(Dataset records)
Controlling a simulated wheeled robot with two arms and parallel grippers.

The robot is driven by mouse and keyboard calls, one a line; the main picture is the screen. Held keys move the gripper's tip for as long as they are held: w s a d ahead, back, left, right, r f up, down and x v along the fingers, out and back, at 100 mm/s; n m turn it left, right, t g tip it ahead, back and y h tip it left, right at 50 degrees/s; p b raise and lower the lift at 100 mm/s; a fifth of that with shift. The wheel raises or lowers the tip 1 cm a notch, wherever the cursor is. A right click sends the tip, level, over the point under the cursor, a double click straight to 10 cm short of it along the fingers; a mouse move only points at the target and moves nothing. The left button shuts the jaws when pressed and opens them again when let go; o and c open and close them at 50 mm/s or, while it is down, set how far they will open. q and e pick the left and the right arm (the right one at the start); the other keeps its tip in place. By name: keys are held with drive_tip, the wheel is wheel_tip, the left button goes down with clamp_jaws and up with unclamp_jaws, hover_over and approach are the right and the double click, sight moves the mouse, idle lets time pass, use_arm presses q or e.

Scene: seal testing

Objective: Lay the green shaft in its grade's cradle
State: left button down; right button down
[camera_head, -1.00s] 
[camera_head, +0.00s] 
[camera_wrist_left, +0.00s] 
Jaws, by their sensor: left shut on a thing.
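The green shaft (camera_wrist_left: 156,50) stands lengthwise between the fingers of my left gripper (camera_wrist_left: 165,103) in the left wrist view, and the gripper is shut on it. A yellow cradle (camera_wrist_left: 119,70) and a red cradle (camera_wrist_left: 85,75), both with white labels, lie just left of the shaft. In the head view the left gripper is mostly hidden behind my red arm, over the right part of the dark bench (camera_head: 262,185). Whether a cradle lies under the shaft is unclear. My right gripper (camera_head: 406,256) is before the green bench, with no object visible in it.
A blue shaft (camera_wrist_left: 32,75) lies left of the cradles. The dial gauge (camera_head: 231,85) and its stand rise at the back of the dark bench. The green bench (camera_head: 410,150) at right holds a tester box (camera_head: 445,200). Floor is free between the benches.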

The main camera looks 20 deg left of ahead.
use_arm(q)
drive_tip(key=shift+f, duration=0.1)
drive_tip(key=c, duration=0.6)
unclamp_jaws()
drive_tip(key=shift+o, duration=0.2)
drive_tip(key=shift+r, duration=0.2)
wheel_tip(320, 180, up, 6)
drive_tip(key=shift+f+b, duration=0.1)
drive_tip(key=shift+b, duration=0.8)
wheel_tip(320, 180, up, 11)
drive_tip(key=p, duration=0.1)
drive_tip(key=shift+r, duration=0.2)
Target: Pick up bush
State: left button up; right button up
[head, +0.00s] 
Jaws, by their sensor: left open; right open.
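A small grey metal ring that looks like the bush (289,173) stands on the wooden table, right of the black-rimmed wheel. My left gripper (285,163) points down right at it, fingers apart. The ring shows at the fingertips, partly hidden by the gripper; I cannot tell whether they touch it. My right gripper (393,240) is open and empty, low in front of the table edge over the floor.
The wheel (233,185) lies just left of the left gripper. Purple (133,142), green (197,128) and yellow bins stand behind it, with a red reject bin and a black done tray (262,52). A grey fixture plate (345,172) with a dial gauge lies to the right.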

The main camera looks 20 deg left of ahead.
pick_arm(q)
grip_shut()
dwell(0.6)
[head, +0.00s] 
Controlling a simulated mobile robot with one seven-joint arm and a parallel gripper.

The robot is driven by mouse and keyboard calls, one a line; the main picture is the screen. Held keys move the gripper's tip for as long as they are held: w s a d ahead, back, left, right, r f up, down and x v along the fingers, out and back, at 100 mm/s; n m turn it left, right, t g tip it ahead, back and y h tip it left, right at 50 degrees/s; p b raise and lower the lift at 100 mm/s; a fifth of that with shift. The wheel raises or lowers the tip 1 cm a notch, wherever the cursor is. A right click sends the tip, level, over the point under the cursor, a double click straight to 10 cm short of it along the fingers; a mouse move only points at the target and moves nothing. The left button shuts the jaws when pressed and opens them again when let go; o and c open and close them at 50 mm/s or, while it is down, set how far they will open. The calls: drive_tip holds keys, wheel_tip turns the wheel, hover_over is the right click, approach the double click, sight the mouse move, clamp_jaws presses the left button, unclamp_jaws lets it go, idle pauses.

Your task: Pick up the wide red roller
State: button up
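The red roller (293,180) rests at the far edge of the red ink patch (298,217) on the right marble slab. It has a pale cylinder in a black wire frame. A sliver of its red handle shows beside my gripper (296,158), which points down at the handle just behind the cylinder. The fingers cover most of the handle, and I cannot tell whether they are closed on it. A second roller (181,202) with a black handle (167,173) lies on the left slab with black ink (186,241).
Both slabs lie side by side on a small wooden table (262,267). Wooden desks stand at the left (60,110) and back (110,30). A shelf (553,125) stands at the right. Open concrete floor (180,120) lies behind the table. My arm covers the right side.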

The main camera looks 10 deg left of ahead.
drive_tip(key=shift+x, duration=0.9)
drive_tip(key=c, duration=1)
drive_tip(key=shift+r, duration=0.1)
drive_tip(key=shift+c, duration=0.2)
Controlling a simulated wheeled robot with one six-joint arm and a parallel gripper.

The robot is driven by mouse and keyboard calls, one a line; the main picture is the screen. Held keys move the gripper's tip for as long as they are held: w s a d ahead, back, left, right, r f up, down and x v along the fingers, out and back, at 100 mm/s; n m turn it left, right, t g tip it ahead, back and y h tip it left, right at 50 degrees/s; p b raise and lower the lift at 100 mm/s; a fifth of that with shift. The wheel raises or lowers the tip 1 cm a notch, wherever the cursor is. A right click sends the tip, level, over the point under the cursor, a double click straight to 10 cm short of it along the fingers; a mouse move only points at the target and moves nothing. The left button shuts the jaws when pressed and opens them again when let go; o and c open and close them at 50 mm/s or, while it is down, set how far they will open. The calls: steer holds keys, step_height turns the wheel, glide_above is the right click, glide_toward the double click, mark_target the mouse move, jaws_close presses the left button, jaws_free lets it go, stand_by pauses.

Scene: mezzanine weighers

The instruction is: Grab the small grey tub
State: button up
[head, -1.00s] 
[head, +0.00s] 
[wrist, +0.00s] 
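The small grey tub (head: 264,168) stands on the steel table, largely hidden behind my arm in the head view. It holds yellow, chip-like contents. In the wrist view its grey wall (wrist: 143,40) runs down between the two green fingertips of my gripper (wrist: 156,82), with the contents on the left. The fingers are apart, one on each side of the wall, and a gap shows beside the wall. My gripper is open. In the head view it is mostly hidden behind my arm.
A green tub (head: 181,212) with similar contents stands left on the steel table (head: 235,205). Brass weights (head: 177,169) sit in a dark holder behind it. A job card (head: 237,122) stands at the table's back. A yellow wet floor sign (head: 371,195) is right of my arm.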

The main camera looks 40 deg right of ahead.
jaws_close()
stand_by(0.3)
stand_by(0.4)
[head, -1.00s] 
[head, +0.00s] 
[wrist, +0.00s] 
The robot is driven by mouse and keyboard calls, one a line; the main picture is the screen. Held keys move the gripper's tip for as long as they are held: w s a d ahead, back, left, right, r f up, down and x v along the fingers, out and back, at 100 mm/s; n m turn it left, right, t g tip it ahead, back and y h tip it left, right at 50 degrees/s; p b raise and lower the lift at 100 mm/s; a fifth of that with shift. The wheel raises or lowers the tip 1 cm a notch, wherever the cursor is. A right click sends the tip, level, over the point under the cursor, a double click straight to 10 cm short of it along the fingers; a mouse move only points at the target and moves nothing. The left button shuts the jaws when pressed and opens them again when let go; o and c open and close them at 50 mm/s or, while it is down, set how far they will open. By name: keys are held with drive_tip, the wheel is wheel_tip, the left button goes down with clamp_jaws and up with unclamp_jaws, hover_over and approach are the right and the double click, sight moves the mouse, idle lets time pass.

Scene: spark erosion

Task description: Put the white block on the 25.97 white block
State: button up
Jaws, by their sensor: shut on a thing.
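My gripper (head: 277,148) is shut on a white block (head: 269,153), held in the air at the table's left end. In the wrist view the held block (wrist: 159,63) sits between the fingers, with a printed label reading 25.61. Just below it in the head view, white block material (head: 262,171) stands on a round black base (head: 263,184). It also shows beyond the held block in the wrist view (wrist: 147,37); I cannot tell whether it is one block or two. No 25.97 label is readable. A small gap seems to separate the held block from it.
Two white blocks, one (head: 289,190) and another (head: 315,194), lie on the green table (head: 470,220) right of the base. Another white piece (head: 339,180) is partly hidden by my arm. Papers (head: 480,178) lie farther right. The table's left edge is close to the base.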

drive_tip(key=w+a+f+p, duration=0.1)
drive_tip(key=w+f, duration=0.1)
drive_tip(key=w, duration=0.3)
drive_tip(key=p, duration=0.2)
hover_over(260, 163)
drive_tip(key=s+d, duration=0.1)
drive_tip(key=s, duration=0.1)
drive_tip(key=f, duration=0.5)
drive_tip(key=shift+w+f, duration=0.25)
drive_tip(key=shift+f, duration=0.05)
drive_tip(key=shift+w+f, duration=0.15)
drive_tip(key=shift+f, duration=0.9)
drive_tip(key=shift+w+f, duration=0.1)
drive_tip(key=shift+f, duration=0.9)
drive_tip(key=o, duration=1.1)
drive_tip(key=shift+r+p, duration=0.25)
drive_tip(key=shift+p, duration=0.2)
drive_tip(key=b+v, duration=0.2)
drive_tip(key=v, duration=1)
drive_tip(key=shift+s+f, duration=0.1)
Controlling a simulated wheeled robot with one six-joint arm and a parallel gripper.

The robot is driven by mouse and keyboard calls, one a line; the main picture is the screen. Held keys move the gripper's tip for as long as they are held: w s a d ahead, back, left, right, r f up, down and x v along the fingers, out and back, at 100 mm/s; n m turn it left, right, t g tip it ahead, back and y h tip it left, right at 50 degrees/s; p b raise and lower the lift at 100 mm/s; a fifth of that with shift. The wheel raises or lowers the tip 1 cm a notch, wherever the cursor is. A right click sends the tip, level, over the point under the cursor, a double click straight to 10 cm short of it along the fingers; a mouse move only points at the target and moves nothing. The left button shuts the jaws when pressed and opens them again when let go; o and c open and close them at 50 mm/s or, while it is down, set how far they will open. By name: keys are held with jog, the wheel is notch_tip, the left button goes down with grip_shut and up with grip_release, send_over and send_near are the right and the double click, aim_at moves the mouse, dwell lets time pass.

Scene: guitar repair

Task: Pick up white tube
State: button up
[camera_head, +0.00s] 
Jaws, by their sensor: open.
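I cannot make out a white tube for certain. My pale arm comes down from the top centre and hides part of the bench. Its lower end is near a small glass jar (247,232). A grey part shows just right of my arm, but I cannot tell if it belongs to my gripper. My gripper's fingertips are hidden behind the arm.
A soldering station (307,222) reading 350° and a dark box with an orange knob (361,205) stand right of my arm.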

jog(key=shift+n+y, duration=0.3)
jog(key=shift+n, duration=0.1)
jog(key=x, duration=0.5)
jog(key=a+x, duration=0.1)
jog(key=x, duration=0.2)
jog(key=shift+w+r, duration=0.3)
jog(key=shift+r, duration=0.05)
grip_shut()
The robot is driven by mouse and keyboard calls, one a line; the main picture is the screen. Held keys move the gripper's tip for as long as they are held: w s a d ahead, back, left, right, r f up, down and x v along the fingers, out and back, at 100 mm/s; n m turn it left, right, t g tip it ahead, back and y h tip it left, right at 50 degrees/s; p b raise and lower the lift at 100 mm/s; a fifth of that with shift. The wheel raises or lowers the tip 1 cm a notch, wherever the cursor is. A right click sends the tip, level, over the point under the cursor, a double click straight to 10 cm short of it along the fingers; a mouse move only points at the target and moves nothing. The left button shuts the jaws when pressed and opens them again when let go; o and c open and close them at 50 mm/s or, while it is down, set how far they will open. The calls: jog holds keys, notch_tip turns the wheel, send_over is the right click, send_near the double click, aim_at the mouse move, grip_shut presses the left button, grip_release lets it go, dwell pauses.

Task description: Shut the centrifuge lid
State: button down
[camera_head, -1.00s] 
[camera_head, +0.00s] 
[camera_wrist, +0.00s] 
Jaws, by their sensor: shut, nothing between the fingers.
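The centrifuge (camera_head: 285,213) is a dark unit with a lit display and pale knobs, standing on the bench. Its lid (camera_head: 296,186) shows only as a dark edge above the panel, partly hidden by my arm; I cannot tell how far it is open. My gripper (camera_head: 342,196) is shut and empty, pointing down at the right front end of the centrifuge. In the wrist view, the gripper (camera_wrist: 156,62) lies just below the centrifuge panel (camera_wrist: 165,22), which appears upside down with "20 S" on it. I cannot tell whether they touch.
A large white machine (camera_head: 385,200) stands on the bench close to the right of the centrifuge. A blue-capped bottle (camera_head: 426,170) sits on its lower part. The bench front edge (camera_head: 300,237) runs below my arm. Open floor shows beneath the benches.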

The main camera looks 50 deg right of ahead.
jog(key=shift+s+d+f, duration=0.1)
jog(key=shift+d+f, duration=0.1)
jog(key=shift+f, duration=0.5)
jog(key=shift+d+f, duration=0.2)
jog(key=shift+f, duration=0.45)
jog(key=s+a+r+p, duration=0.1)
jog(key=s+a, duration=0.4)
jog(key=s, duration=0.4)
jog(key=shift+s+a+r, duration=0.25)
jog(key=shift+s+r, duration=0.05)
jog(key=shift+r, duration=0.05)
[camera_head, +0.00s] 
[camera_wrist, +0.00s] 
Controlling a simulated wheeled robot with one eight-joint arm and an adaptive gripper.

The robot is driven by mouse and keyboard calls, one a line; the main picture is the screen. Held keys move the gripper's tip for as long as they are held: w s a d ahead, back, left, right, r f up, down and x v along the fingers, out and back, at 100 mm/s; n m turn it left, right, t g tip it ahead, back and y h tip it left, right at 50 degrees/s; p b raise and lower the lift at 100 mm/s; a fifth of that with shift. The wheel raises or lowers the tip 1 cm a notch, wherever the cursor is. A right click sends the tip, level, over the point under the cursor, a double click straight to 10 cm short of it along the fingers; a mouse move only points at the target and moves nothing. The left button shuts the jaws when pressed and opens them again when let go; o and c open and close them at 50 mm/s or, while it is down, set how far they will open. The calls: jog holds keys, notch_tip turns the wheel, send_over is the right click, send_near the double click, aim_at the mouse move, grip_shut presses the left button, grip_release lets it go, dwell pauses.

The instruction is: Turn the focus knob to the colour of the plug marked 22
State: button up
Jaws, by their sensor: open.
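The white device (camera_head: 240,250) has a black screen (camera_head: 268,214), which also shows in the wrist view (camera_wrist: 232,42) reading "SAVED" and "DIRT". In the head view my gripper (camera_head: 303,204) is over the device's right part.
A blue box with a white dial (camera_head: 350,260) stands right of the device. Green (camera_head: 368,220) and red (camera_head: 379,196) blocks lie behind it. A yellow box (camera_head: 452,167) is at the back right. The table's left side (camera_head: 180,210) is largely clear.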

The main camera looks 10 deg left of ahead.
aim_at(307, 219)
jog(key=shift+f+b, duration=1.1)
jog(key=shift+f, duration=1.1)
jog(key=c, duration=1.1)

Task brief: Print only the lines that run from the start of the listing to the line bearing "[camera_wrist_left, +0.00s]"; please keep the first line and that last one, exactly as they appear.

Result of the task:
Controlling a simulated wheeled robot with two arms and parallel grippers.

The robot is driven by mouse and keyboard calls, one a line; the main picture is the screen. Held keys move the gripper's tip for as long as they are held: w s a d ahead, back, left, right, r f up, down and x v along the fingers, out and back, at 100 mm/s; n m turn it left, right, t g tip it ahead, back and y h tip it left, right at 50 degrees/s; p b raise and lower the lift at 100 mm/s; a fifth of that with shift. The wheel raises or lowers the tip 1 cm a notch, wherever the cursor is. A right click sends the tip, level, over the point under the cursor, a double click straight to 10 cm short of it along the fingers; a mouse move only points at the target and moves nothing. The left button shuts the jaws when pressed and opens them again when let go; o and c open and close them at 50 mm/s or, while it is down, set how far they will open. q and e pick the left and the right arm (the right one at the start); the other keeps its tip in place. By name: keys are held with drive_tip, the wheel is wheel_tip, the left button goes down with clamp_jaws and up with unclamp_jaws, hover_over and approach are the right and the double click, sight moves the mouse, idle lets time pass, use_arm presses q or e.

Scene: seal testing

Objective: Lay the green shaft in its grade's cradle
State: left button down; right button down
[camera_head, -1.00s] 
[camera_head, +0.00s] 
[camera_wrist_left, +0.00s] 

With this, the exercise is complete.